Say how many lines contain the string "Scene". Give no other output.

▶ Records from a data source
%%

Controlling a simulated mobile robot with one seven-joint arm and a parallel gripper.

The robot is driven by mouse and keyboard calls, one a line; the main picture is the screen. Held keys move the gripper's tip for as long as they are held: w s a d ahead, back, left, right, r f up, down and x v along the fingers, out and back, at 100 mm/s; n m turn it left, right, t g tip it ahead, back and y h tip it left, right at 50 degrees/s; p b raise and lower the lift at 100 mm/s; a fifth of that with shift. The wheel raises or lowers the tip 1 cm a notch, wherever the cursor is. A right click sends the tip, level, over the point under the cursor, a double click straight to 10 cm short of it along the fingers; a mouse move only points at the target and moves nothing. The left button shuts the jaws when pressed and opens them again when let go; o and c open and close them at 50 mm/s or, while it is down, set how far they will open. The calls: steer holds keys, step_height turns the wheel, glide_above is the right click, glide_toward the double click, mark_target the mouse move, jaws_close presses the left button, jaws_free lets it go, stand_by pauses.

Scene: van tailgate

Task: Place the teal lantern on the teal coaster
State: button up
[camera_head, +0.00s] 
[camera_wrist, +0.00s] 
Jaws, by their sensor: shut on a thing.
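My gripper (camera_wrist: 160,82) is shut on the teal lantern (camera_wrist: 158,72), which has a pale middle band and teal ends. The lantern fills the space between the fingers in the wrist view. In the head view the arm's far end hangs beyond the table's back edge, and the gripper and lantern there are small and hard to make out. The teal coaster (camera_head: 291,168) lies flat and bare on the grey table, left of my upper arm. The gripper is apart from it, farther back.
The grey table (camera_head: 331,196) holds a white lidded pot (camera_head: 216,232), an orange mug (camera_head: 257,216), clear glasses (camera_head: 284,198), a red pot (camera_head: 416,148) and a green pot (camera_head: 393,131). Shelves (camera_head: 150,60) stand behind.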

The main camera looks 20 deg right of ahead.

%%
%%

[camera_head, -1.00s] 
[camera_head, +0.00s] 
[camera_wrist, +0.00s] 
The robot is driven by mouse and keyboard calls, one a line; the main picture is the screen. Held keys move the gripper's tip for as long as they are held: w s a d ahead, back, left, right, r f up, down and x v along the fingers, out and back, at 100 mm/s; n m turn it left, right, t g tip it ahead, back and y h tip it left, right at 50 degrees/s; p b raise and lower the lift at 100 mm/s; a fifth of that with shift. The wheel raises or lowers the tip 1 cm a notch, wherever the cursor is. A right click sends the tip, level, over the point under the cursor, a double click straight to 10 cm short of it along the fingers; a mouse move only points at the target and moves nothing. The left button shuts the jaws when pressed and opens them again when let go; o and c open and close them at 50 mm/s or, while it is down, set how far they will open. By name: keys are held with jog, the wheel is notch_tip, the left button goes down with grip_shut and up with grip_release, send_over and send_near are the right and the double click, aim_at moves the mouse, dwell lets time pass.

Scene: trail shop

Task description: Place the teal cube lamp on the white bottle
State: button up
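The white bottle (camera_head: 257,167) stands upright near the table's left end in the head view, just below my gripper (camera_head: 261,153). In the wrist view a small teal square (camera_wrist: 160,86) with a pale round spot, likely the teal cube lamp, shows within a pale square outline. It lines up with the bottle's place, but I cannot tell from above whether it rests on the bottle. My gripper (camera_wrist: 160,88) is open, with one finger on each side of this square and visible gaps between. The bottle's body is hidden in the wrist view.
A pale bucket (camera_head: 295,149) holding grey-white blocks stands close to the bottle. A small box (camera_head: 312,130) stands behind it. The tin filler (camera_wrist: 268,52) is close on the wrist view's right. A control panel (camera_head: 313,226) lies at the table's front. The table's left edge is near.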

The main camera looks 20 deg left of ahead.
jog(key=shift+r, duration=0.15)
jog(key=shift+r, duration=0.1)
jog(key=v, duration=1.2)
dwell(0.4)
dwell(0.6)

%%
%%

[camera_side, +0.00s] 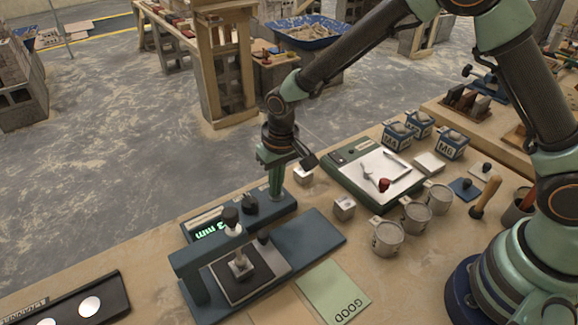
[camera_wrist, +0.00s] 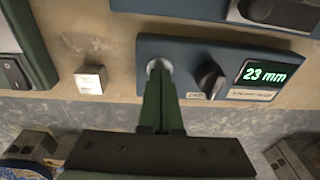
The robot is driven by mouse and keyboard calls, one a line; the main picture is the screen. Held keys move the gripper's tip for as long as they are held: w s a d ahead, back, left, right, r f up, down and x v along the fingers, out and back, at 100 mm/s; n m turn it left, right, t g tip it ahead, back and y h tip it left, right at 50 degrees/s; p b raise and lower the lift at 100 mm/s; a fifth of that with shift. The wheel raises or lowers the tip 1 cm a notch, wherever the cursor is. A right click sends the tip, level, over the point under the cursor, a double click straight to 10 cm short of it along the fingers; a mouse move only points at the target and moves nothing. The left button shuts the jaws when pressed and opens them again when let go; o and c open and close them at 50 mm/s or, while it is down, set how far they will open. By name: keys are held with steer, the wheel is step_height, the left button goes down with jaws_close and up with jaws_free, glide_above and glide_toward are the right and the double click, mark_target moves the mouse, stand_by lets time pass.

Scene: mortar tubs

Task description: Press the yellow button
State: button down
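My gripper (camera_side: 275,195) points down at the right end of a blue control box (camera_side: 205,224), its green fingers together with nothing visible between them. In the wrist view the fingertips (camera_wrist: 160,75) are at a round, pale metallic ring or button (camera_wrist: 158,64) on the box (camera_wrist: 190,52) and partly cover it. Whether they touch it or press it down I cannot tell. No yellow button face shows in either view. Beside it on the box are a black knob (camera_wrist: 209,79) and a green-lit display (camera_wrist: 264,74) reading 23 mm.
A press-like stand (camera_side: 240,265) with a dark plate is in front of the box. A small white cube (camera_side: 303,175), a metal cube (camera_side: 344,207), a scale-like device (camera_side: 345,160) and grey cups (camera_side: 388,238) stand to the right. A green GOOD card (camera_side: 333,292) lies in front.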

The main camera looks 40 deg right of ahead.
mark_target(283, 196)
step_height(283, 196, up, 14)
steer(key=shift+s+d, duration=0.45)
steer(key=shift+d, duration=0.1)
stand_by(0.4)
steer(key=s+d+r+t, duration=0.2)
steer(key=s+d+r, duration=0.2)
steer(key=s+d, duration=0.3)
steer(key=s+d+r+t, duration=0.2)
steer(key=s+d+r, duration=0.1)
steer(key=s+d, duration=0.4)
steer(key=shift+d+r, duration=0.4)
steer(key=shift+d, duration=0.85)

%%

▶ WRITTEN REPLY
3